Building Websites with Mambo is already the third book I'm reviewing from Packt Publishing. Mambo is the CMS that has won
three awards in 2005 alone: Best Open Source Solution twice and Best of Show once.
Should you decide to give Mambo a go you might be interesting in having a printed manual for it. Building Websites with Mambo could be just the thing for you.
What's in? |
It's a hands-on guide, not a concept guide. You learn how to get the most out of CMS. Building Websites with Mambo is oriented on people which never used a CMS before. It covers all the basic topics and gives you a ride through all the content possibilities of Mambo, too.
The author Hagen Graf actually wrote the book during a tour, apparently through france. And, like the Typo3 book I reviewed earlier, is a translation from german. The translation got very nice, as Mr. Graf also noted in his introduction.
|
Table of contents
The book has 8 chapters which are used to divide 230 pages. Let's have a closer look at them.
chapter 1 deals with all kind of Mambo concepts. Be it the frontend (=what your visitors see) and backend (=where you manage the contents), templates, history, access-rights, etc.

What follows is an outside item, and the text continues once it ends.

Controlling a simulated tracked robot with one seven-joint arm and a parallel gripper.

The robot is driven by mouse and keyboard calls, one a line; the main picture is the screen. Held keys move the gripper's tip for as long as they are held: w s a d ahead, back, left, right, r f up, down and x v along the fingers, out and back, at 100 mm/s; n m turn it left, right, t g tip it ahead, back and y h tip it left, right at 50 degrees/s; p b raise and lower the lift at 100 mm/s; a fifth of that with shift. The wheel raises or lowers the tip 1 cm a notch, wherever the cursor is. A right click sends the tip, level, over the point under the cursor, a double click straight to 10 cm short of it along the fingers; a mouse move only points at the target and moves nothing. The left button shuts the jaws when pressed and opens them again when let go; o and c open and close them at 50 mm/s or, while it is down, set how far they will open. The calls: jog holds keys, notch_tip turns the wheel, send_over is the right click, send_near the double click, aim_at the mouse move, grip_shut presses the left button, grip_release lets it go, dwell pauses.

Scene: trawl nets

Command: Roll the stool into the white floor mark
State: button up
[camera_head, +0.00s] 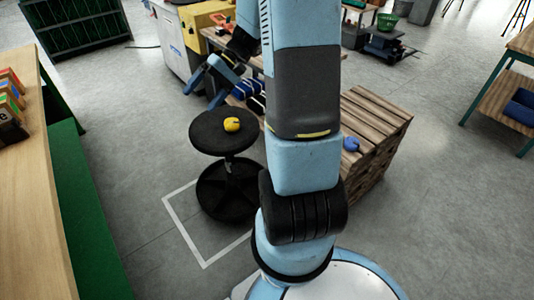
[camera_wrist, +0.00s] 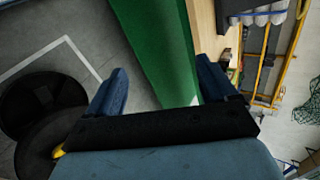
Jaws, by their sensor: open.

chapter 2 takes care about the installation. The 12 page are considerably less than the
50 pages install-guide of Typo3. One of the main reasons why I prefer Mambo to Typo3
is its ease of use, so this figures.
chapter 3 introduces you to all the parts on your homepage you see after you've installed it. I really think that more books should have a chapter like this one. It makes life so much more easier.
chapter 4 shows you means of customizing Mambo. This includes
- the media manager
- the Template manager
- the static content manager
- the Banner manager
and a lot more. See it as a mixed administrator / editors guide.
chapter 5 seamlessly follows after chapter 4 by continuing with describing various “useful extensions”. You will learn about the Simpleboard forum module here as well as about the Event Mambot, the Zoom Media Gallery, the E-Cards module and a lot more.
chapter 6 is about the looks. There's a one-page introduction to HTML, another page about CSS and 10 additional pages about templates. Templates help you defining a structure where your content can be in. Think about them as the forms you fill in your taxes, except they are of course a lot less painful.
chapter 7 tells you how to create your own extension,
chapter 8, actually the appendix, gives you some additional details about operating-system dependent parts of Mambo. There are also a bit more details on the CSS in the templates.